Fri, 26 Nov 2004

The Vientiane opportunity

Verghese Mathews New Straits Times Kuala Lumpur

ASEAN's 10th summit in Vientiane, Laos, is a good time to address what is rapidly becoming a major problem for three members of the grouping: The fate of the Montagnards in the central highlands of Vietnam.

ASEAN has come a long way from the crestfallen days of the Asian financial crisis when even its close allies and trading partners seriously questioned its ability to get itself out of a self-created quagmire. Some cynics even wrote ASEAN off as a fading sunset grouping.

When ASEAN leaders meet in Vientiane this week such disquiet is well behind them -- not because of the passage of time but because member countries took bold and unpopular steps to redress the situation in which they had found themselves.

The point to be made here is that when faced with a common threat, one which they could not ignore, ASEAN members closed ranks.

ASEAN leaders in Vientiane will no doubt build on the renewed confidence the grouping enjoys in the international community.

While this is both necessary and important, it will surely stand the organization in good stead to look well beyond economic achievements and anti-terrorist co-operation. ASEAN needs to urgently take cognizance of festering local issues that have the invariable tendency to spill over, then inch their way to become bilateral problems and end up being regional embarrassments.

Southern Thailand comes quickly to mind and in a slightly different context, so does Myanmar.

It is important that ASEAN leaders are adequately briefed before arriving in the Laotian capital about another festering problem -- that of the Montagnards, meaning "mountain people", the collective name given by the French to the numerous indigenous tribes and aboriginal groups inhabiting the Vietnamese Central Highlands.

The Montagnards inhabited the central highlands "long before Cambodia, Laos or Vietnam became nations in the modern sense". And yet there is now an influx of desperate Montagnards leaving their ancestral homes for Cambodia -- initially in search of asylum and third-country resettlement, citing relentless religious persecution, increasing marginalisation and the blatant confiscation of their land. The Vietnamese Government has rejected these allegations.

When the UNHCR informed the Montagnards that this was not one of its functions, some disappointed ones chose to make the two- day jungle trek back to the central highlands. However, the majority, now numbering more than 500, have decided to remain in Cambodia until their land problem is resolved. They have refused all offers of resettlement in the United States.

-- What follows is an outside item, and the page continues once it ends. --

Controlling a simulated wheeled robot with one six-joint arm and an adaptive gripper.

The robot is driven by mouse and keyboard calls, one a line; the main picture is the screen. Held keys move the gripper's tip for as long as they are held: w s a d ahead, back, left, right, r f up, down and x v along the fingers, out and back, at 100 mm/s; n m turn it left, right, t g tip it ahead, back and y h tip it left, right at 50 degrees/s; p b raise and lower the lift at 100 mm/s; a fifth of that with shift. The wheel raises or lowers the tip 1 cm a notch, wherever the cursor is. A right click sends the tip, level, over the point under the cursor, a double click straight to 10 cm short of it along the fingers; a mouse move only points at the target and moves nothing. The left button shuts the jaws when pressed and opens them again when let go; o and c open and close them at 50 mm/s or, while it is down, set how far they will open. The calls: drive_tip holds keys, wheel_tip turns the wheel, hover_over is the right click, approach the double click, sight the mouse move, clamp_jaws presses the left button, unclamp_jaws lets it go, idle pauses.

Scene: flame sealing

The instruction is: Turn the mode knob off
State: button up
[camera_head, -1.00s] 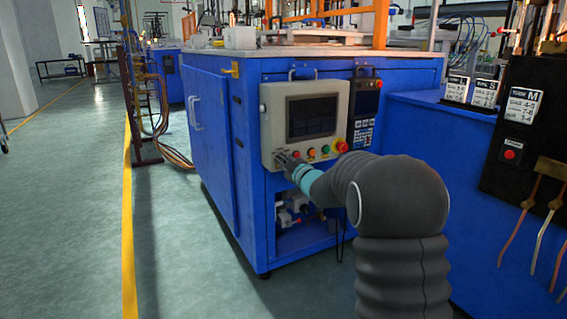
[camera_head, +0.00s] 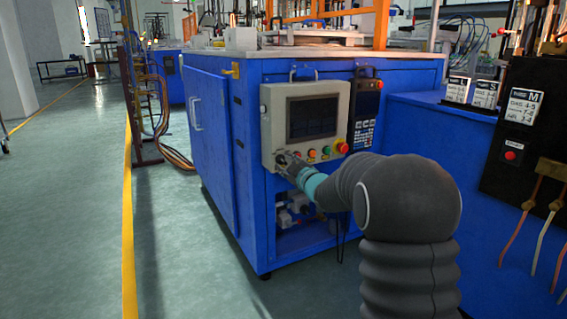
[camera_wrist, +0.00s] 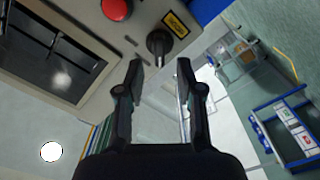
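The mode knob (camera_wrist: 158,42) is black and sits on the beige control panel (camera_wrist: 100,75), beside a yellow label (camera_wrist: 176,25), in the wrist view. My gripper (camera_wrist: 160,66) is open and empty, with one finger on each side below the knob. The fingertips appear short of the knob, with no visible grip on it. In the head view my gripper (camera_head: 283,160) is at the lower left corner of the control panel (camera_head: 270,112) and hides the knob there. The knob's exact setting cannot be read.
A red button (camera_wrist: 117,8) is close to the knob. In the head view a green button (camera_head: 326,150) and a red emergency button (camera_head: 343,147) are to the right, below the dark screen (camera_head: 312,117). The blue cabinet (camera_head: 215,150) carries the panel. Open floor (camera_head: 70,200) is at left.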

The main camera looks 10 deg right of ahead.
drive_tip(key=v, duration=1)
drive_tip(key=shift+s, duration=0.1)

In effect, what was essentially a Vietnamese problem is now a Cambodian problem -- worse, a problem not of its making. For obvious financial and political reasons, Cambodia has decided that its territory will only serve as a transit point for the Montagnards.

As the Montagnards are now no longer willing to remain in the border provinces but head directly to Cambodia's capital where they have greater access to the media and the international community, their presence has now become a UNHCR problem as well. The UNHCR is unable to provide temporary accommodation in the capital and it has become increasingly difficult to persuade the refugees to return to Vietnam. It does not end there.

Slowly, others are getting into the picture. Some Montagnards who resettled earlier in the U.S. are actively promoting international awareness of the plight of their relatives. As most of the Montagnards are Christians, there is a religious dimension, with Western church groups joining the chorus of those demanding a political solution to the Montagnard problem. They are agitating for Vietnam to reverse the policies that are forcing the Montagnards to desert the sacred homeland of their forefathers.

There is yet another dimension to this. The Montagnards are said to have fought heroically alongside U.S. forces during the Vietnam War and have been widely recognized by U.S. war veterans as the "true friends of the Americans" in Vietnam. The Montagnards have paid very heavily for this alliance -- an estimated 50 percent of male Montagnards were killed in the Vietnam War.

We won't have to wait too long to find out whether or not the summit in Vientiane proves to be a turning point for ASEAN, with its leaders deciding how best to address the festering development in the Central Highlands, the growing divisiveness in southern Thailand and the lack of meaningful progress in Yangon. For the sake of all our peoples, we hope that our leaders will not let the Vientiane opportunity pass them by.

The writer, until recently Singapore's Ambassador to Cambodia, is at present a Visiting Research Fellow at the Institute of Southeast Asian Studies, Singapore.